Il y a des signes précis et significatifs permettant d’apprécier que Washington, ou plutôt Barack Obama, – et cette nuance n’est pas indifférente, – est engagé dans un processus de diplomatie secrète avec le dirigeant suprême (religieux) de l’Iran, l’ayatollah Khamenei. Une hypothèse dans ce sens est régulièrement évoquée depuis janvier, mais elle semble se concrétiser.

Il y a principalement, dans le Washington Post du 6 avril 2012, un article de David Ignatius, spécialisé depuis près de deux décennies dans le rôle de messager, ou “petit télégraphiste”, des nouvelles officieuses et sensibles que les présidents veulent faire rendre publiques sans s’impliquer eux-mêmes. Ignatius annonce que les USA (Obama) ont fait savoir à l’ayatollah, par l’intermédiaire du Premier ministre turc Erdogan (en visite à Téhéran à la fin mars), qu’ils acceptaient le programme nucléaire civil de l’Iran si l’ayatollah Khamenei s’engageait solennellement à s’en tenir à ce stade, en renouvelant notamment son affirmation publique récente selon laquelle l’Iran ne produirait pas d’arme nucléaire.

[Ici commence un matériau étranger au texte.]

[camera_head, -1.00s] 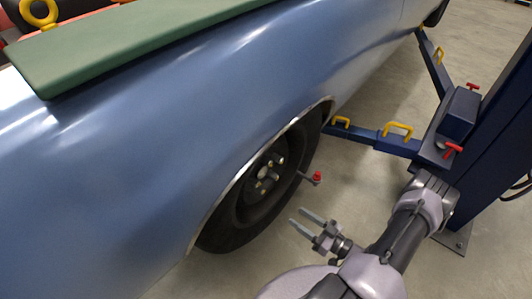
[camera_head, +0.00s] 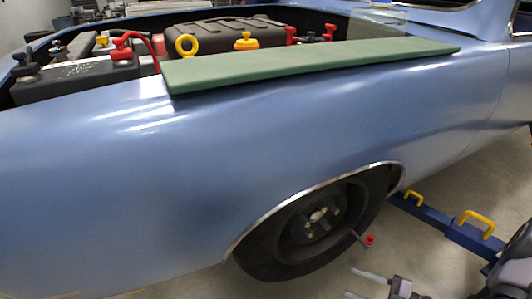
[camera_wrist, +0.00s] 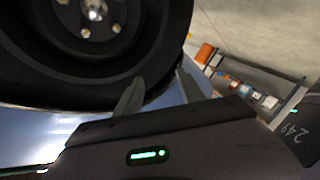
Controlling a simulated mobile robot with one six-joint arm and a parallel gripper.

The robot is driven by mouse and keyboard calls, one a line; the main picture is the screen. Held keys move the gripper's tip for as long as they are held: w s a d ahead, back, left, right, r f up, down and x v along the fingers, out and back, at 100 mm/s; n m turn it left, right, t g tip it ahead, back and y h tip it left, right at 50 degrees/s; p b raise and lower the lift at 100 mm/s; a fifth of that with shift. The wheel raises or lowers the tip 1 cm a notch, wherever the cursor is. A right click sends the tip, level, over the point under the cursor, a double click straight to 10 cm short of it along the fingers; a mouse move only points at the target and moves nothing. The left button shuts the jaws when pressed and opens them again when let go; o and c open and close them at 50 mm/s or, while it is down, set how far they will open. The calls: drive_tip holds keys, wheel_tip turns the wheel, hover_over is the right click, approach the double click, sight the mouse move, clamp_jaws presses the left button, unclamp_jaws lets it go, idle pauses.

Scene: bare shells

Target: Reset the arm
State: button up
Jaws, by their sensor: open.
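My gripper (camera_head: 362,284) shows at the bottom right of the head view, cut off by the lower edge. Its two grey fingers are apart and point left, with nothing between them. In the wrist view my gripper (camera_wrist: 160,95) also shows its two fingers spread and empty. The car's front wheel (camera_head: 312,232) is just beyond and to the left of the fingers; in the wrist view the tyre (camera_wrist: 90,70) fills the upper left. I see no contact between fingers and tyre. Most of my arm is out of the head view.
A blue car fender (camera_head: 130,200) fills the left and middle, with a green board (camera_head: 300,64) along its top. A blue lift arm (camera_head: 432,216) with yellow handles (camera_head: 476,222) stands at the right. A red-ended rod (camera_head: 369,240) sticks out near the wheel. Wrist view: small items (camera_wrist: 235,82) at right.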

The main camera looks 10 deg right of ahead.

«President Obama has signaled Iran that the United States would accept an Iranian civilian nuclear program if Supreme Leader Ali Khamenei can back up his recent public claim that his nation “will never pursue nuclear weapons.” This verbal message was sent through Turkish Prime Minister Recep Tayyip Erdogan, who visited Khamenei last week. A few days before traveling to Iran, Erdogan had held a two-hour meeting with Obama in Seoul, in which they discussed what Erdogan would tell the ayatollah about the nuclear issue and Syria. […]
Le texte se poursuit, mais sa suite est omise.